L’homme n’est-il qu’un ordinateur physico-chimique ?

Que ça soit via la recherche en génétique ou par les neurosciences, certains ont voulu réduire l’homme et toutes ses réalités comme ses souvenirs, ses émotions, son libre arbitre etc.. à une super machine neuronale régie au final par les lois de la physique.

Michael Poole commence par citer deux spécialistes de la génétique, le premier n’est pas moins que l’illustre découvreur de la structure de l’ADN en double hélice, Francis Crick, le deuxième le directeur du programme de séquençage du génome humain Francis Collins.

L’auteur dans cette première partie de l’article nous présente donc deux scientifiques reconnus dans le domaine de la génétique avec deux visions du monde opposée. Le premier est matérialiste, le second a cheminé de l’athéisme à la foi chrétienne. Il ne s’agit pas ici de juger leurs travaux scientifiques sur lesquels il y aura peu ou pas de discussions, mais plutôt de leurs épanchements philosophiques  qu’ils livrent chacun dans des publications grand public.

 

Notez l’importance du mot HYPOTHÈSE dans le titre du livre de Crick.
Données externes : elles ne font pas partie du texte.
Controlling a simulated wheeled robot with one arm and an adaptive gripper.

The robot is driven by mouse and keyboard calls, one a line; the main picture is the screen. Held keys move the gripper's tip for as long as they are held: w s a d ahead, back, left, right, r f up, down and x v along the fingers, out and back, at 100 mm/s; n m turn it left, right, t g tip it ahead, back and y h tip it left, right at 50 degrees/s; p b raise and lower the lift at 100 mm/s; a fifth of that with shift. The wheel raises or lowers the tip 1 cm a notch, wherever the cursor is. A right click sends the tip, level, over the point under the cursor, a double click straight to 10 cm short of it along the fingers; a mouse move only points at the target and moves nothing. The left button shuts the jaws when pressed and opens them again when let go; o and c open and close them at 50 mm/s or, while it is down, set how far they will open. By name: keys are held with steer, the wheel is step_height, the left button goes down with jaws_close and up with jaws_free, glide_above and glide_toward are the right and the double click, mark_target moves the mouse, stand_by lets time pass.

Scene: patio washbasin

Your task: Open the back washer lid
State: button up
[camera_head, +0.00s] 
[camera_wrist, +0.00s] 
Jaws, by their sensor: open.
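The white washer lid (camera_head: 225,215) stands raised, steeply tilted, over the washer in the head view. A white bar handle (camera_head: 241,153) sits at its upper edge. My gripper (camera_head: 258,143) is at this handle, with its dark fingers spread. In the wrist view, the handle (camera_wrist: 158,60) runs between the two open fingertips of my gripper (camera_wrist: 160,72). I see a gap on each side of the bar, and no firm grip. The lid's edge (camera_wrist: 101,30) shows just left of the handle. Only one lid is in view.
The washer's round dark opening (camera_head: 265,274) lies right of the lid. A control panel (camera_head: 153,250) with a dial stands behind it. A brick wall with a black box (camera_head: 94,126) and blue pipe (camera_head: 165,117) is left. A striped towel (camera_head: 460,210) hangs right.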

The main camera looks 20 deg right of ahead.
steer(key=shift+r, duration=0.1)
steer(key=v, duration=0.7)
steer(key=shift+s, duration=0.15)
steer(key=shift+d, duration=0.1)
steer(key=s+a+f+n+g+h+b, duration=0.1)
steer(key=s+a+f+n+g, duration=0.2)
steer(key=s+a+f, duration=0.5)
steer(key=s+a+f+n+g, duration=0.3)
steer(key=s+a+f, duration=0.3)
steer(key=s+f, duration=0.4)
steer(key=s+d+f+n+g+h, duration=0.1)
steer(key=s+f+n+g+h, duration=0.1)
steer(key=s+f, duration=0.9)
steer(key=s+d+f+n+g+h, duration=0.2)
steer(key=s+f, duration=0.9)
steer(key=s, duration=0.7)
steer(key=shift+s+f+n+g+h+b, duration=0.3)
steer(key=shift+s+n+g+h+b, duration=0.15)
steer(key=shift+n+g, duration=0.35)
Ce dernier ne présente pas un modèle scientifique, mais il livre une réflexion, un point de vue philosophique que ses travaux scientifiques ont éveillé en lui. Ce qui est stupéfiant selon lui c’est que l’homme ne soit en fait RIEN DE PLUS qu’un « vaste assemblage de cellules nerveuses et des molécules ».

Dans sa vision théiste du monde, Collins lui est stupéfait par « l’élégance et la beauté du génome » (d’où le titre de son livre – en anglais le langage de Dieu) et y voit une opportunité pour l’homme via la médecine de contribuer à sa mission de guérison.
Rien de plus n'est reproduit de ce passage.